I had gone into the school year with unrelenting energy, thrilled to be
opening a brand new micro-school and to work on technology tools that
were intended to personalize my students’ learning. The idea sounded
exhilarating: I was set to work with real engineers on a technology
platform for the classroom. It would allow me to send individualized
“cards” to a child’s “playlist.” These cards would house activities
tailored to each of my children so that they could, in theory, learn at
their own pace and at their own level. It sounded like the greatest idea
ever known to man.
Though he doesn't name the school, both the description and his LinkedIN profile indicate that he's talking about AltSchool , a Silicon Valley wunderschool that was backed by big names like Zuckerberg, but which just shifted its mission from actually running schools to marketing personalized learning software.
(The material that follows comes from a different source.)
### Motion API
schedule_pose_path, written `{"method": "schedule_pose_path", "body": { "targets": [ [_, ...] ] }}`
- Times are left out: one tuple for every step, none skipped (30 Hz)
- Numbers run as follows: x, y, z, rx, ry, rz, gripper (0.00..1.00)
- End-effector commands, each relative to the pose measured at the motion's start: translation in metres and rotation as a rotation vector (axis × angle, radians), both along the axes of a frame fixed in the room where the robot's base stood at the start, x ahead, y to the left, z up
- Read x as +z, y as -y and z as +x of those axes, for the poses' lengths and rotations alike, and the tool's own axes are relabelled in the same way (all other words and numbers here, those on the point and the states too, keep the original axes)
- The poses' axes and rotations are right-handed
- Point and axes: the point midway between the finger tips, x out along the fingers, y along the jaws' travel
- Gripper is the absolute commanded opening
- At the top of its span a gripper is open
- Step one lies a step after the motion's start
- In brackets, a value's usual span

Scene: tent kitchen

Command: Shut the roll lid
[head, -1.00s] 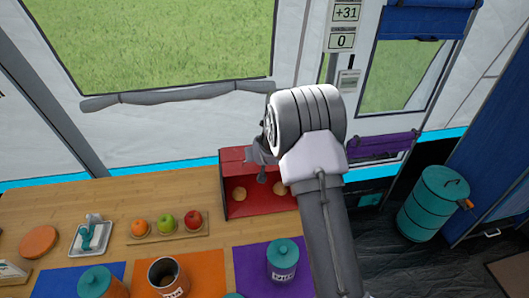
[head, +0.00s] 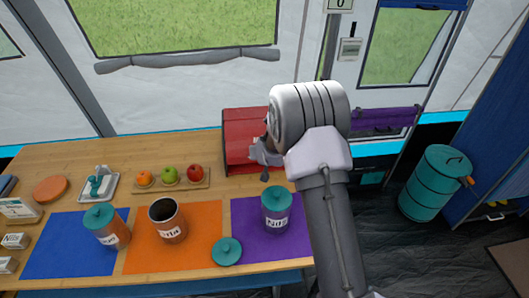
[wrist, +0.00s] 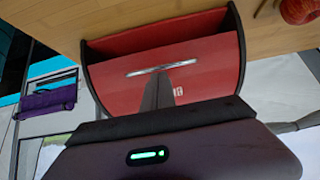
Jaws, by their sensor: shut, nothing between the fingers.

Emerich started to notice that the approach was both unsustainable and the very opposite of personalized. "Isolated," "impersonal," "disembodied" and "disconnected" are all words he used. He wishes that he had known then what he knows now, which is perhaps one key to the secret of how damn fool things like AltSchool get started and financed and promoted in the first place.
"We were tasked with the never-before-done vision of individualizing every child’s education," he writes, and I'm thinking "never before?!" Nobody in education has ever pursued a vision of personalization before? Because I'm pretty sure I could introduce you to a few dozen teachers for whom personalization has been their North Star for their whole career. They just didn't try to run it by computer, or make investors happy with it.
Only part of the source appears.